/FL

Project for my course Programming Languages and Compilers including labs.

Primary LanguageC#

FL

FL is a project that aims to create a simple programming language and its interpreter. The project is written in C# and it uses ANTLR to generate a parser for a language. After the parser checks for syntax errors, then it goes and checks type checking. The language then generates instructions that are then processed through a virtual machine to get you an output. The language can do basic arithmetic operations, conditional statements, and loops.

Assignment of project

Detailed assignment there

Basic Description

The project will be composed of the following steps:

  1. Using ANTLR, implement a parser for the language specified below. If there is at least one syntax error, report this error (or errors) and stop the computations.
  2. If there are no syntactic errors, perform the type checking. If there are some type of errors, report all these errors and stop the computation.
  3. If there are no type errors, generate the appropriate target code. It will be a text file composed of stack-based instructions that are defined below.
  4. Implement an interpreter, that gets a text file with these instructions and evaluates them.

Language Specification

Program's Formatting

The program consists of a sequence of commands. Commands are written with free formatting. Comments, spaces, tabs, and line breaks serve only as delimiters and do not affect the meaning of the program. Comments are bounded by two slashes and the end of the line. Keywords are reserved. Identifiers and keywords are case sensitive.

Literals

There are the following literals:

  • integers - int - sequence of digits.
  • floating point numbers - float - sequence of digits containing a '.' character.
  • booleans - bool - values: true and false.
  • strings - string - text given in quotation marks: "text". Escape sequences are optional in our strings.

Variables

Variable identifiers are composed of letters and digits, and it must start with a letter. Each variable must be declared before it is used. Repeated declaration of a variable with the same name is an error. Variables must have one of the following types: int, float, bool or string. After the variables are declared, they have initial values: 0, 0.0, "" respectively false.

Statements

The following statements are defined:

  • ; - empty command.
  • type variable, variable, ... ; - declaration of variables, all these variables have the same type type. It can be one of: int, float, bool, String
  • expression ; - it evaluates given expression, the resulting value of the expression is ignored. Note, there can be some side effects like an assignment to a variable.
  • read variable, variable, ... ; - it reads values from standard input and then these values are assigned to corresponding variables. Each of these input values is on a separate line and it is verified, that have an appropriate type.
  • write expression, expression, ... ; - it writes values of expressions to standard output. The "\n" character is written after the value of the last expression.
  • { statement statement ... } - block of statements.
  • if (condition) statement [else statement] - conditional statement - condition is an expression with a type: bool. The else part of the statement is optional.
  • while (condition) statement - a cycle - condition must be a bool expression. This cycle repeats the given statement while the condition holds (it is true).

Expression

Lists in expression trees are literals or variables. Types of operands must preserve the type of the operator. If necessary, int values are automatically cast to float. In other words, the type of 5 + 5.5 is float, and the number 5 which type int is automatically converted to float. There is no conversion from float to int!

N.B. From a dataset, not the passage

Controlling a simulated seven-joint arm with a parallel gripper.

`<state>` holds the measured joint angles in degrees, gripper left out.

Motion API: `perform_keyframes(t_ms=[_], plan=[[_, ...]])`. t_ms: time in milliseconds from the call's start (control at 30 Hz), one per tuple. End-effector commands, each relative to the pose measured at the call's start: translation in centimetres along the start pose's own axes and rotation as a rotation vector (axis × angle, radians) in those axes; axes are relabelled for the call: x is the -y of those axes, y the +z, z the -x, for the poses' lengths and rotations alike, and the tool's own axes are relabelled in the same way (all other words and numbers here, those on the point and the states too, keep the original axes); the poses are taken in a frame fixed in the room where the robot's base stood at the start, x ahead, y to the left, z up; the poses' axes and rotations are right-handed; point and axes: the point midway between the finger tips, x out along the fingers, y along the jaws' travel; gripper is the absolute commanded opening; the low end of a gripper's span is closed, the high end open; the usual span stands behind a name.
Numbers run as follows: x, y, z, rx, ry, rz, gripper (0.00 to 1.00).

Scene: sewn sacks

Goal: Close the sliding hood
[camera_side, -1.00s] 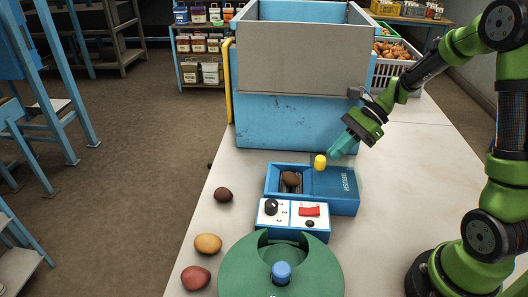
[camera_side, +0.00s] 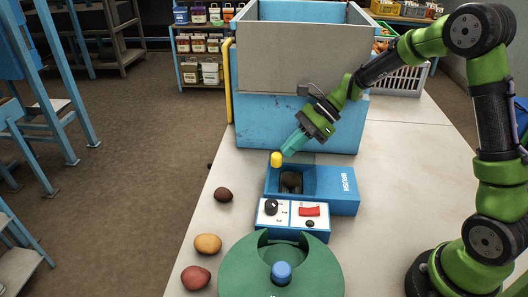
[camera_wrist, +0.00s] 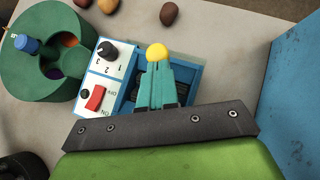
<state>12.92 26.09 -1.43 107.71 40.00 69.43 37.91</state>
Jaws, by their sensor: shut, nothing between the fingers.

The following table defines operators in our expressions. Operator Signature is defined using letters: 'I, R, B, S' which corresponds to types: int, float, bool, string.

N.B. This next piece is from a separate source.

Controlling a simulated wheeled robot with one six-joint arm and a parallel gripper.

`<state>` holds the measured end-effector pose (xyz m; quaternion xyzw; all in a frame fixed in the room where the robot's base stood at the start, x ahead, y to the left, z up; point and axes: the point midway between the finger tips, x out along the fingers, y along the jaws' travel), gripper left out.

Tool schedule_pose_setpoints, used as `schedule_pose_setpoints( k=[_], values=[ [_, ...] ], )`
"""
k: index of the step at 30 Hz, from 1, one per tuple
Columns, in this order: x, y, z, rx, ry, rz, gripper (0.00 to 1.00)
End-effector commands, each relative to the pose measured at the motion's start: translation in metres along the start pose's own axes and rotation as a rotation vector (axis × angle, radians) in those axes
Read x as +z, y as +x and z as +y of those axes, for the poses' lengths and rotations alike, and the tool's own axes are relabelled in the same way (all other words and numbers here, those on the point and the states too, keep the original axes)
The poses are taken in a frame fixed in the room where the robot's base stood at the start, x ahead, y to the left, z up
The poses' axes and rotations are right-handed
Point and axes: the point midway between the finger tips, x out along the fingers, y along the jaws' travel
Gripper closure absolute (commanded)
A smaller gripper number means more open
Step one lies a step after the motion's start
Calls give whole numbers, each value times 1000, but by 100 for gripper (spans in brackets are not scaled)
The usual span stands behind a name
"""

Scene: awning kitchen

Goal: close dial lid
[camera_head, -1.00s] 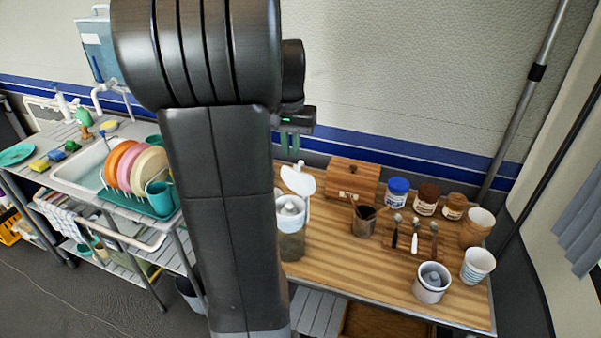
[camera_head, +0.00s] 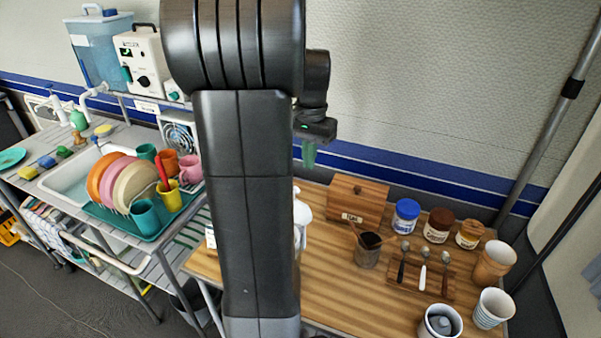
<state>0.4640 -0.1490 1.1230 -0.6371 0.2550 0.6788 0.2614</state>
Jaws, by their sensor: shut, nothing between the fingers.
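A white appliance (camera_head: 301,236) on the wooden counter is mostly hidden behind my arm. Its white, rounded raised lid (camera_head: 304,204) shows only in part, just right of my arm. I cannot see a dial on it or how far its lid stands open. My gripper (camera_head: 309,158) has green fingers pointing down, close together, shut and empty. In the picture it appears above the lid, apart from it.
A wooden box (camera_head: 356,201), a dark cup (camera_head: 368,250), spoons on a board (camera_head: 424,274), jars (camera_head: 406,215) and cups (camera_head: 493,262) stand on the counter (camera_head: 340,292). A dish rack (camera_head: 125,222) and a white machine with a dark knob (camera_head: 143,60) are at left.

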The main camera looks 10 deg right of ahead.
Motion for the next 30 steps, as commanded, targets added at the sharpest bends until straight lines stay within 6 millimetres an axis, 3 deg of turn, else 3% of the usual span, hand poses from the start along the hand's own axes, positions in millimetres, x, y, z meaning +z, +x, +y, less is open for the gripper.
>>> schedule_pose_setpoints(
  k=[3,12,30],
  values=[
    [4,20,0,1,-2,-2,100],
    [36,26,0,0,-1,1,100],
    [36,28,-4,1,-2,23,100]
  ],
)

Description Operator Operator's Signature
unary minus - I → I ∨ F → F
binary arithmetic operators +, -, *, / I × I → I ∨ F × F → F
modulo % I × I → I
concatenation of strings . S × S → S
relational operators < > x × x → B, where x ∈ {I, F}
comparison == != x × x → B, where x ∈ {I, F, S}
logic and, or && || B × B → B
logic not ! B → B
assignment = x × x → x, where x ∈ {I, F, S, B}

In the assignment, the left operand is strictly a variable and the right operand is an expression. The type of the variable is the type of the left operand. A side effect is storing the value on the right side into the variable. The automatic conversion cannot change the type of the variable, i.e., it is impossible to store float value in int variable.

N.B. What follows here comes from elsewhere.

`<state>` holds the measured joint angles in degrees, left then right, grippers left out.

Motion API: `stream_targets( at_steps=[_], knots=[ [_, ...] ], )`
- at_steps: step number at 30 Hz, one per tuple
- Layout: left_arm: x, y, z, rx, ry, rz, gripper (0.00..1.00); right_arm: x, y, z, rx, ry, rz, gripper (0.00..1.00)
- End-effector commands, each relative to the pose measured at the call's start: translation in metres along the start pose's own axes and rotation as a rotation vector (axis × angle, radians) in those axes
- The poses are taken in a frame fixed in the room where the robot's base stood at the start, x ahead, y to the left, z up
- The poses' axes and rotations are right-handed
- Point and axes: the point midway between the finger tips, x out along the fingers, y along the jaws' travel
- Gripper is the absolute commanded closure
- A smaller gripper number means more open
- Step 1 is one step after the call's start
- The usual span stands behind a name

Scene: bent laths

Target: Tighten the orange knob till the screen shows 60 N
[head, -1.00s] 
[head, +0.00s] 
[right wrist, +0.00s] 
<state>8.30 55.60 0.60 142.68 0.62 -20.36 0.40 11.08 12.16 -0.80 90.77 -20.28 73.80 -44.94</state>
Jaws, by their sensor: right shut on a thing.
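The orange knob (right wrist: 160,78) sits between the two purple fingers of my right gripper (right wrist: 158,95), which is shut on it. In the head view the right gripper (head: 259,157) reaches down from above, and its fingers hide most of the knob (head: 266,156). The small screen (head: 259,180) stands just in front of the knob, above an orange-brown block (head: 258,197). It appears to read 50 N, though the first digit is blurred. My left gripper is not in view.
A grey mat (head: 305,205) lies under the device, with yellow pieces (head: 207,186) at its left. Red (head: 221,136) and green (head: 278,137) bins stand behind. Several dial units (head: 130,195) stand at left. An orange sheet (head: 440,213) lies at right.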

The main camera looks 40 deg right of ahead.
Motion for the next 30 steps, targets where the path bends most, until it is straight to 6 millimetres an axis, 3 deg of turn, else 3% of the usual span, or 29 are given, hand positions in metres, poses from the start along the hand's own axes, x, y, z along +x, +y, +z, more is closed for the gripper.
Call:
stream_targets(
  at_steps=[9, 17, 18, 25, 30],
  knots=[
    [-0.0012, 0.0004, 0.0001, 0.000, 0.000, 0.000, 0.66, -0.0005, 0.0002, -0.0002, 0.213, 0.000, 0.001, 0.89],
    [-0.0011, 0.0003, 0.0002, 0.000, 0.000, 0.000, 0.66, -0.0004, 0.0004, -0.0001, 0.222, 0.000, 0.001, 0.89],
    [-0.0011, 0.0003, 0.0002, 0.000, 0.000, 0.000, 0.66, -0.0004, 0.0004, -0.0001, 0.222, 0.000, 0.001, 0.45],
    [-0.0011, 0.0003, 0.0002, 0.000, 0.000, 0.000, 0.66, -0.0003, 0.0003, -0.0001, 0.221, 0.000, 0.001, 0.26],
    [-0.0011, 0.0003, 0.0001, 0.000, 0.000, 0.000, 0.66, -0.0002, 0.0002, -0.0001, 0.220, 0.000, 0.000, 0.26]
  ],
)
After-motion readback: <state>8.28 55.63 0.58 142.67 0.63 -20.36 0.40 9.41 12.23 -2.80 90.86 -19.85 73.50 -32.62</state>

We can use parentheses in expressions.

All operators (except =) have left associativity (= have right associativity), and their priority is (from lowest to highest):

  1. =
  2. ||
  3. &&
  4. == !=
  5. < >
  6. + - .
  7. * / %
  8. !
  9. unary -

Our (Stack-based) Instructions Set

All instructions are stack-based. The main memory is a stack and while evaluating the instructions, the input data are taken from the stack and the results are put also in the stack.

Instruction Description
add binary +
sub binary -
mul binary *
div binary /
mod binary %
uminus unary -
concat binary . - a concatenation of strings
and binary &&
or binary ||
gt binary >
lt binary <
eq binary == - compares two values
not unary ! - negating boolean value
itof Instruction takes int value from the stack, converts it to float, and returns it to stack.
push T x Instruction pushes the value x of type T. Where T represents I - int, F - float, S - string, B - bool. Example: push I 10, push B true, push S "A B C "
pop Instruction takes one value from the stack and discards it.
load id Instruction loads value of variable id on the stack.
save id Instruction takes value from the top of the stack and stores it into the variable with the name id
label n Instruction marks the spot in source code with the unique number n
jmp n Instruction jumps to the label defined by unique number n
fjmp n Instruction takes a boolean value from the stack and if it is false, it will perform a jump to a label with the unique number n
print n Instruction takes n values from the stack and prints them on standard output
read T Instruction reads the value of type T (I - int, F - float, S - string, B - bool) from standard input and stores it on the stack

Implementation

  1. Lexer and parser - The lexer and parser are made with ANTLR after you define your grammar, which is done in the FL.g4 file. Using it, appropriate classes are generated into the project and then used in Program.cs for checking the syntax errors. It's trying to parse input which you can specify in Program.cs.
  2. Type checking - Type checking is done in the EvalVisitor class, using the parse tree generated by the parser and checking if the types of operands in the expressions are correct. It also checks for any bad assignment to a variable. SymbolTable is used for storing information about variables and checking if they are already declared or not declared at all.
  3. Making instructions - Making instructions is done in the EvalCompute.cs class. It takes a parse tree, which was type-checked, and generates stack-based instructions that are executed by an virtual machine.
  4. Virtual machine - The Virtual machine reads generated instructions and executes them using a stack and dictionary which acts as a memory.

Example

Code written Instructions Output in terminal
float a;
a=1+2*3.3;
write a;

if(4>5)
{
write "4>5";
}
else
{
write "4<5";
}


int b;
while(b<5)
{
write "b=", b;
b=b+1;
}
push F 0.0
save a
push I 1
itof
push I 2
itof
push F 3.3
mul F
add I
save a
load a
pop
load a
print 1
push I 4
push I 5
gt
fjmp 8
push S "4>5"
print 1
jmp 9
label 8
push S "4<5"
print 1
label 9
push I 0
save b
label 10
load b
push I 5
lt
fjmp 11
push S "b="
load b
print 2
load b
push I 1
add
save b
load b
pop
jmp 10
label 11
[Info] | Parsing: Input_files/input.txt
[Info] | No syntax and type-check errors found.
[Info] | Generating instructions...
[Info] | Instructions generated.
[Info] | Running virtual machine...
7.6
4<5
b= 0
b= 1
b= 2
b= 3
b= 4
[Info] | Virtual machine finished. Exiting...